More about ALIXA + NAIMA at www.CLIMBINGPOETREE.com
REVIEW OF AMMUNITION BY Alexis Pauline Gumbs
featured in Left Turn magazine:
"WARRIOR, GET UP!"
Listen once. This is about a body, healing and growing through rage. Listen twice. This is about our planet ravaged and wakening. Listen three times and remember that the past meets the future right here in the sound of your breathing. Listen again.
Ammunition, the debut album from Alixa Garcia and Naima Penniman, the dancing, sewing, singing, rhyming, painting, theorizing duo that makes up Climbing Poetree is meant to be used. This album is a reminder and a toolbox, consistent with the group’s lived belief that art can and must transform lives.
Speaking from a grounded, but visionary center where ancestors speak and futures bloom, this album enacts the struggle of birth, the bloodlines of freedom, and the bassline of hope. This album makes a radical and inclusive reproductive justice analysis audible, lush, vivid and compelling, revealing a world where sexual and physical violence against women, the mining of the earth’s resources, the police state, and global economic violence are the same act. In this world, past genocides are as present as stage fright, lust and love.
“Ancestors Watching,” featuring Bryon Bainn, which is now also a music video produced by Warrington Hudlin, is a rhythmic reminder that the real ammunition for present-day struggles comes from the energy and watchfulness of the ancestors who survive through us despite everything. The track sounds like what a railroad gang would sing if it were hovering in outerspace linking together stars or what finding a way to keep going feels like on a cosmic scale.

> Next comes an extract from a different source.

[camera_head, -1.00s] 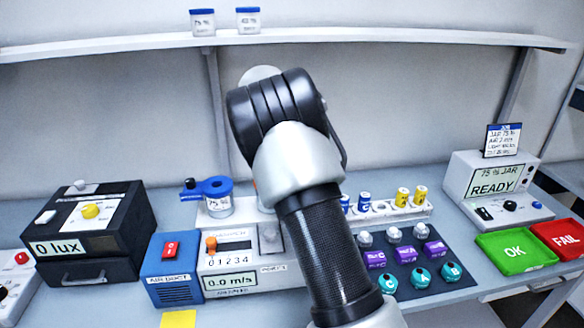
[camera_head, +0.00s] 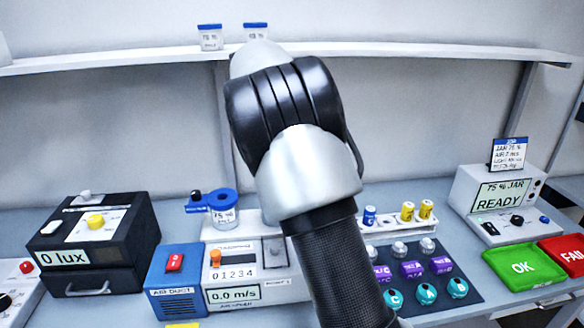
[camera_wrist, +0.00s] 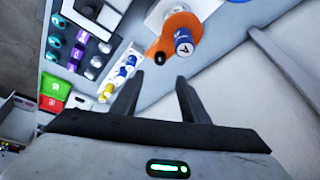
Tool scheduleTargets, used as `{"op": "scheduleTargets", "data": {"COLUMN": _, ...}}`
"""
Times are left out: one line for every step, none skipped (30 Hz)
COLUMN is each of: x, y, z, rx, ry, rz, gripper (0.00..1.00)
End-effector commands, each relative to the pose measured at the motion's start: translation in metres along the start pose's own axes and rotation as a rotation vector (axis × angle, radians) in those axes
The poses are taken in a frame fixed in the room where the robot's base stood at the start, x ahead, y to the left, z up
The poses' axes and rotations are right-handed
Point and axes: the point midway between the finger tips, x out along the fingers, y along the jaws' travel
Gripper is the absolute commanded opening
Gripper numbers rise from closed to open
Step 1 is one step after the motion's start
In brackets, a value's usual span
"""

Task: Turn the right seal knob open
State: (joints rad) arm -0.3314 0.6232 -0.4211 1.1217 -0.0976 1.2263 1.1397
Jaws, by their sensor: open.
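In the wrist view an orange collar (camera_wrist: 182,22) with a black knob (camera_wrist: 160,58) on its arm holds a blue-and-white cylinder (camera_wrist: 184,42). This collar is hidden behind my arm in the head view. A second, blue collar (camera_head: 222,198) with a black knob (camera_head: 195,196) sits around a 75 % jar at the left in the head view. My gripper (camera_wrist: 158,84) is open and empty. In the picture its fingertips are just below the orange collar's black knob; touch cannot be told. My arm hides the gripper in the head view.
A rack of blue and yellow vials (camera_wrist: 122,72) lies left of the fingers in the wrist view. The air duct box (camera_head: 175,277), lux box (camera_head: 95,240), dark knob panel (camera_head: 435,270) and READY unit (camera_head: 497,205) stand on the bench. A shelf (camera_head: 400,53) runs above.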

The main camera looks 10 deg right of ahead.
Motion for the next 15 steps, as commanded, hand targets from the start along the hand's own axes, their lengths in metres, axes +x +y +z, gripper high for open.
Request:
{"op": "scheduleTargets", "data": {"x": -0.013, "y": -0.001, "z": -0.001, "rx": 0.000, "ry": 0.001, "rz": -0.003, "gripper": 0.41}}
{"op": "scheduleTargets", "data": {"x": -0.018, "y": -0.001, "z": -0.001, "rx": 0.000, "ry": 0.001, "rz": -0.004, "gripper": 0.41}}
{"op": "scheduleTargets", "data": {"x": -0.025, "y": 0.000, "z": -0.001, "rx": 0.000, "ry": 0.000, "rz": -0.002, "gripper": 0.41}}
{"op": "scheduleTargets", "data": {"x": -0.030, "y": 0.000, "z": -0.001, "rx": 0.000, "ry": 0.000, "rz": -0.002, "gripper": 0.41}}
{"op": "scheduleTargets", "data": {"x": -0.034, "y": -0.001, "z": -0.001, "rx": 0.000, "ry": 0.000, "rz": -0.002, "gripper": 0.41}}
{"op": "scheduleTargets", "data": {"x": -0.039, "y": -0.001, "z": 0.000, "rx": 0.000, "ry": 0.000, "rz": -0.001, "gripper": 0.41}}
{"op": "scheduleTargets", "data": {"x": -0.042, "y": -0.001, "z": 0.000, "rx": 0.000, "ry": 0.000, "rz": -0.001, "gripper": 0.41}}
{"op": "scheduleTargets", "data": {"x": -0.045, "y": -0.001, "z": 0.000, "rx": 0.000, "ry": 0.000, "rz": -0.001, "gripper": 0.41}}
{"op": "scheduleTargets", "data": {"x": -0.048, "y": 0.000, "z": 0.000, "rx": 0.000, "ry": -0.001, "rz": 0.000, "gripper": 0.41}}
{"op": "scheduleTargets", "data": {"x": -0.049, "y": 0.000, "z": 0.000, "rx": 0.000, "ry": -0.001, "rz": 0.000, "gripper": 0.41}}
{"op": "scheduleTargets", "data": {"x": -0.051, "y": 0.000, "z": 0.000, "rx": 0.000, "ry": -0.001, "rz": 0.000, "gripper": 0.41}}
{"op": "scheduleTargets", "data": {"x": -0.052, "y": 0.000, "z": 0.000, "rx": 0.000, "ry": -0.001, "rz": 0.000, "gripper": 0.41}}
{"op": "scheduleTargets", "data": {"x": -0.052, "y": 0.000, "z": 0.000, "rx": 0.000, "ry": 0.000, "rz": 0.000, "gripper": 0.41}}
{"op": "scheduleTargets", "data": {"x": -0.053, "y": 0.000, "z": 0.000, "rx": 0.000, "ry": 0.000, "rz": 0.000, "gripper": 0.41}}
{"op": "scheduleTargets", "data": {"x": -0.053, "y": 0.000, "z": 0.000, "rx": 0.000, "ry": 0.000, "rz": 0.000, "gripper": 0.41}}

Huge props to Alixa and Naima for creating the first poetry CD I have heard that is able to insist on the birth, survival and eternity of people of color, while maintaining a queer ethos and eros. On the exuberantly sexy track “Between Us,” the duo explains that women of color loving women of color is creative healing made loud and whole, which is suddenly the same thing as an earth at home with itself painting futures everywhere.
Wounded places
And some of that love is tough. “Diamond” gives me goose bumps every time I listen to it. This track is gravelly and rough with the use of muscles that we didn’t know were strong. It is a study of what it means to lead and fight from our most wounded places. “I was 13 and he raped me, you’re 25 and he hits you,” comes before a rousing and insistent shout that we, survivors of gendered violence are warriors, simply for surviving. And now it is time to get up to face the “Goliath” of a system and to teach it “who David was.” My heart explodes into new versions of fierce every time I hear them demand of me, “Warrior, get UP!”
Get this CD. Listen to it over and over again. Play it for your students, your parents, your comrades. Give it to loved ones who are overcoming trauma. Dedicate a different song to someone everyday. Tell your local community and college radio stations to play it. Invite Alixa and Naima to come help you transform your hometown.
But more importantly, remember who you are. This is an album made by warriors for warriors. Get up!